====== Material ======

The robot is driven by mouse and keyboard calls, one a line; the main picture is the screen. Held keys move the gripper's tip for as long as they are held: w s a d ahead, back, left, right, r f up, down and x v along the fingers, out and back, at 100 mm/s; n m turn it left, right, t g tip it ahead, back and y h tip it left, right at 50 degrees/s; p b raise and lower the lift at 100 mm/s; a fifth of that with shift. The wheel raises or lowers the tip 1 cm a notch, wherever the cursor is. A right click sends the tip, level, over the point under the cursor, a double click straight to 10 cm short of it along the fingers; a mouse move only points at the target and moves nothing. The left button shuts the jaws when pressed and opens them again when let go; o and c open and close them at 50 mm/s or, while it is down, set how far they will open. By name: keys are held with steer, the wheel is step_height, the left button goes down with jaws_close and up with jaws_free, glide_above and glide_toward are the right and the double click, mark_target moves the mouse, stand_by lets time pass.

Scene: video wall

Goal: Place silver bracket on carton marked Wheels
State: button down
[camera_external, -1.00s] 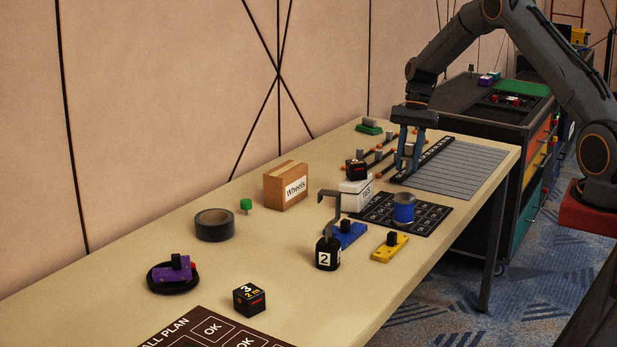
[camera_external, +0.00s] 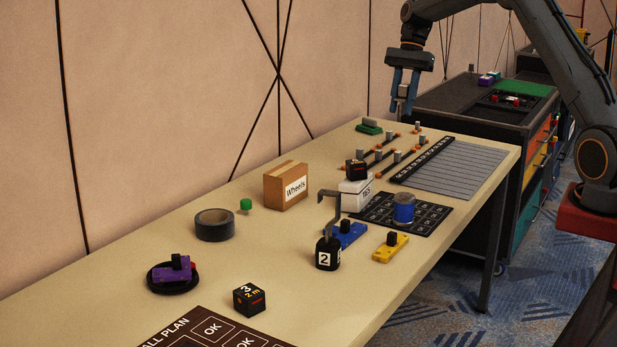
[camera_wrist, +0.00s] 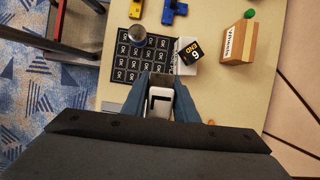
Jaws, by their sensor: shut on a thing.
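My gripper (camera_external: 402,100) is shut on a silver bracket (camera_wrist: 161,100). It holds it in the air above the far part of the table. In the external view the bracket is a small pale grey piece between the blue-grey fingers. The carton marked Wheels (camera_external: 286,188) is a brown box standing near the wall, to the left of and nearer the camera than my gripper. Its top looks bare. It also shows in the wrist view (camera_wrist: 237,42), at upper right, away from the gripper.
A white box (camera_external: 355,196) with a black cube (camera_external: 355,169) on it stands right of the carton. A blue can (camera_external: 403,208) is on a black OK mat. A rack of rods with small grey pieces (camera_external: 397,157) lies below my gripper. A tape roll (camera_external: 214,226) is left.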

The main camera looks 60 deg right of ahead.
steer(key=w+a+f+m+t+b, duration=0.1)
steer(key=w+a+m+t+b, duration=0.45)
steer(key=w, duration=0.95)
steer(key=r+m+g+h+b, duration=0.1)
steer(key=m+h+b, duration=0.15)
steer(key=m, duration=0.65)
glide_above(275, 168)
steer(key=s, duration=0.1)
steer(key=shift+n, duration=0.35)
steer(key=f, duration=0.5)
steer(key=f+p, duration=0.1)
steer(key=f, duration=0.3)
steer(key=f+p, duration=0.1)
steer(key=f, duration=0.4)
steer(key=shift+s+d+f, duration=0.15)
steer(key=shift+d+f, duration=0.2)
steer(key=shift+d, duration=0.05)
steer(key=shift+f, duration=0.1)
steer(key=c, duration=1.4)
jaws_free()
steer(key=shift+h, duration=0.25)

======

Filter out every line that lacks the word "button", and copy the rest.

The robot is driven by mouse and keyboard calls, one a line; the main picture is the screen. Held keys move the gripper's tip for as long as they are held: w s a d ahead, back, left, right, r f up, down and x v along the fingers, out and back, at 100 mm/s; n m turn it left, right, t g tip it ahead, back and y h tip it left, right at 50 degrees/s; p b raise and lower the lift at 100 mm/s; a fifth of that with shift. The wheel raises or lowers the tip 1 cm a notch, wherever the cursor is. A right click sends the tip, level, over the point under the cursor, a double click straight to 10 cm short of it along the fingers; a mouse move only points at the target and moves nothing. The left button shuts the jaws when pressed and opens them again when let go; o and c open and close them at 50 mm/s or, while it is down, set how far they will open. By name: keys are held with steer, the wheel is step_height, the left button goes down with jaws_close and up with jaws_free, glide_above and glide_toward are the right and the double click, mark_target moves the mouse, stand_by lets time pass.
State: button down

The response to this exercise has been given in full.